Llegado el día de las elecciones, los hacendados reunían
a sus trabajadores, los arengaban, los instruían en los secretos del voto y
ordenaban sufragar por fulano antes de que subieran en los camiones. Después de
la votación, la fiesta en torno al novillo sacrificado, los ricos mostos de la
estación, y el baile borracho de las cuecas desafinadas. Quizás cuantos
presidentes fueron elegidos de acuerdo al procedimiento no ilegal, pero
radicalmente antidemocrático, del “voto acarreado”.
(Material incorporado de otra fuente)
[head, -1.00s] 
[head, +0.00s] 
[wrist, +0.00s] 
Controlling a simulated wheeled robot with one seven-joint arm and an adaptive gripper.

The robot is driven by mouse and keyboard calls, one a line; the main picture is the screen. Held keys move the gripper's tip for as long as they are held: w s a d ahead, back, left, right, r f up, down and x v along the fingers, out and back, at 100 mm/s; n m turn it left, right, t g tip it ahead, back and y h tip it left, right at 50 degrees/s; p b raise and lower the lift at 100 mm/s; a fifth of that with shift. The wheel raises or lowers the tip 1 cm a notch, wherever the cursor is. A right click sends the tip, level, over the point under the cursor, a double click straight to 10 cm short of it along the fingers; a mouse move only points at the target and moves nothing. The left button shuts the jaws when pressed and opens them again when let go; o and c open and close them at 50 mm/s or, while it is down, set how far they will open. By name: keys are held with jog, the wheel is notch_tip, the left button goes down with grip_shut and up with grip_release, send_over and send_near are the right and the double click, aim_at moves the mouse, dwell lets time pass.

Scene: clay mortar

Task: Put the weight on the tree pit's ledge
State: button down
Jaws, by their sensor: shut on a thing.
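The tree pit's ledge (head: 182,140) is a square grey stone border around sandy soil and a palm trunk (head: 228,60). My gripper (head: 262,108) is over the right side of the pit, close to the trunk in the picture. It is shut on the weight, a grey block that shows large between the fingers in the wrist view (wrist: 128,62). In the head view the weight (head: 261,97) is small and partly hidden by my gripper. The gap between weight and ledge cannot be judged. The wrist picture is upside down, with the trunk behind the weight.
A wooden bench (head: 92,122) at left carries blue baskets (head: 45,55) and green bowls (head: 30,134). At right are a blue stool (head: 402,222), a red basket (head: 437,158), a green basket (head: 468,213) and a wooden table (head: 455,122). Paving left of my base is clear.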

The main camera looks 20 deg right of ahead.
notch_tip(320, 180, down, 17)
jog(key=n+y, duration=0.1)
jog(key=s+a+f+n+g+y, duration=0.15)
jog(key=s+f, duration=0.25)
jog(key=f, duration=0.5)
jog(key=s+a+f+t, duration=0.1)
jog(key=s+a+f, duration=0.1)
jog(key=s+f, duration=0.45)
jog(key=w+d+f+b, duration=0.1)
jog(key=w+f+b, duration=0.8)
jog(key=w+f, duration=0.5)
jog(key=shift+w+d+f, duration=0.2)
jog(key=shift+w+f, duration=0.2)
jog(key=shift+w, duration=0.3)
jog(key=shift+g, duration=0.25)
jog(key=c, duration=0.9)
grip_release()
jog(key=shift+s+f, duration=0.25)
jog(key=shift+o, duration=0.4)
En los últimos tramos del siglo XX, por efecto de un
mercado mundial que liquidó al latifundio tradicional, los grandes señores de
la tierra desaparecieron o fueron obligados a transformarse en empresarios
agrícolas de sociedades cada vez más anónimas. El fin del latifundio también
significó el fin de los votantes. En su lugar aparecieron los
electores. En fin, como en todas partes, la democracia ha avanzado en Chile
a paso lento, interrumpido e insostenido. Pero, y eso es lo importante, ha
avanzado.
La democracia avanza –parodiando a Trotzki- de un modo
“desigual y combinado”. Hasta algunas dictaduras, a fin de presentar una imagen
democrática, se han visto obligadas a introducir mecanismos electorales;
farsas, remedos, sin duda, pero que, aún así, delatan el reconocimiento a la
forma democrática.
En el reciente pasado las dictaduras se limitaban a
falsificar números. Otros como Saddam
Hussein y Fidel Castro fueron elegidos con el 99% de los votos de sus
partidarios. A los “enemigos” se les prohibía votar. Del mismo modo algunos
gobiernos del socialismo real refinaron la parodia electoral inventando
partidos opositores a cuya cabeza ponían a cualquier espantapájaros.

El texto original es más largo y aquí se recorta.